[Robot episode data]
* begin *

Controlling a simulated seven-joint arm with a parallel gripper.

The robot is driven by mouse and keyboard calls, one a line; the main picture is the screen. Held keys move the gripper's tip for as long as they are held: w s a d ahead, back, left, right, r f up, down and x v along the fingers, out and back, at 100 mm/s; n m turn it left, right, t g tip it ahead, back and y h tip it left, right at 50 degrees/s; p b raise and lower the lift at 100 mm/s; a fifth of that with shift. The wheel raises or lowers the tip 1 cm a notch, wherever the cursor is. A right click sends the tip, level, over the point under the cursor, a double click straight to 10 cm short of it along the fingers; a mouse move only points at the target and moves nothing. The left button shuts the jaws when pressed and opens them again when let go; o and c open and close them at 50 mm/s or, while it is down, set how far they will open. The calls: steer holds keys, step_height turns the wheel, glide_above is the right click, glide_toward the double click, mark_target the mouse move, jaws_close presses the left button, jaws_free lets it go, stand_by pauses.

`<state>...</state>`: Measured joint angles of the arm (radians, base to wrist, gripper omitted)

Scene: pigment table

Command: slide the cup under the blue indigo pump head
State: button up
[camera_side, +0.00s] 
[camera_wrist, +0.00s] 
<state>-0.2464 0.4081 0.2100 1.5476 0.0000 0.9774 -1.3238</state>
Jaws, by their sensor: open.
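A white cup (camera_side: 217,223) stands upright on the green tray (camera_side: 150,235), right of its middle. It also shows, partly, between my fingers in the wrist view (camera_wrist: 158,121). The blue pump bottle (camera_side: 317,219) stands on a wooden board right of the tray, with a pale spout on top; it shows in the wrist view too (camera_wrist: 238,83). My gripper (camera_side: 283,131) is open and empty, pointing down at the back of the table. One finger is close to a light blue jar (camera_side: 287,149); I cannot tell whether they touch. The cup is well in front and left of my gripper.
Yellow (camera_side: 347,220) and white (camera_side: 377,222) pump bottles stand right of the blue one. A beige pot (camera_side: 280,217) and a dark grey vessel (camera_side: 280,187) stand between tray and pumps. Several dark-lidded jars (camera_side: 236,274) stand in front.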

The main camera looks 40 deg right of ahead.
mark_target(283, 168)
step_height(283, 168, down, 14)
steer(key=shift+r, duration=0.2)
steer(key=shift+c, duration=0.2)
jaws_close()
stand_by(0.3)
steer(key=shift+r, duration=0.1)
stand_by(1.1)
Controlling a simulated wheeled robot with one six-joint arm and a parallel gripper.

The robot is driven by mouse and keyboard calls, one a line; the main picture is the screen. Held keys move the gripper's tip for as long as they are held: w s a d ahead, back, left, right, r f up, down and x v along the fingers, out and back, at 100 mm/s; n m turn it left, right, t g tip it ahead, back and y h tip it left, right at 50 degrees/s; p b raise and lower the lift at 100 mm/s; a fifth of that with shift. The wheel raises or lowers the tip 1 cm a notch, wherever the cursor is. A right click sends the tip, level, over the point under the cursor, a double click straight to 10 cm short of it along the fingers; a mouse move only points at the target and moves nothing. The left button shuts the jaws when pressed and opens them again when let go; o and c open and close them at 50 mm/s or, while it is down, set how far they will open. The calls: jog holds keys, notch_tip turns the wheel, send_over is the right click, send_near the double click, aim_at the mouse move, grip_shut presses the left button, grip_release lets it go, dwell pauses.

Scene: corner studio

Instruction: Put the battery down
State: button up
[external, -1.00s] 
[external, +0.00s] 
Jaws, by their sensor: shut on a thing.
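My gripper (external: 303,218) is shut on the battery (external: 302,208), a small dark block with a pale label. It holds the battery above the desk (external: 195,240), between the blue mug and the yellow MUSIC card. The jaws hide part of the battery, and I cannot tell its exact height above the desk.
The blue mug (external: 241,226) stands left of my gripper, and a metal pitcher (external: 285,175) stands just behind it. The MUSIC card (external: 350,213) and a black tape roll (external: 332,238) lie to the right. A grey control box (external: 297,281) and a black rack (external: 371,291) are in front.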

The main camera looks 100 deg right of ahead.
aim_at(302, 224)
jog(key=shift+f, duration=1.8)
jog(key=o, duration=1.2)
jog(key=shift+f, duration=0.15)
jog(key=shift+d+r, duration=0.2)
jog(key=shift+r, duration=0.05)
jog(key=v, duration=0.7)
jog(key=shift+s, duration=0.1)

* end *

GOAL: List every line from the entries above in which "joint" appears.

RESULT BELOW:
Controlling a simulated seven-joint arm with a parallel gripper.
`<state>...</state>`: Measured joint angles of the arm (radians, base to wrist, gripper omitted)
Controlling a simulated wheeled robot with one six-joint arm and a parallel gripper.

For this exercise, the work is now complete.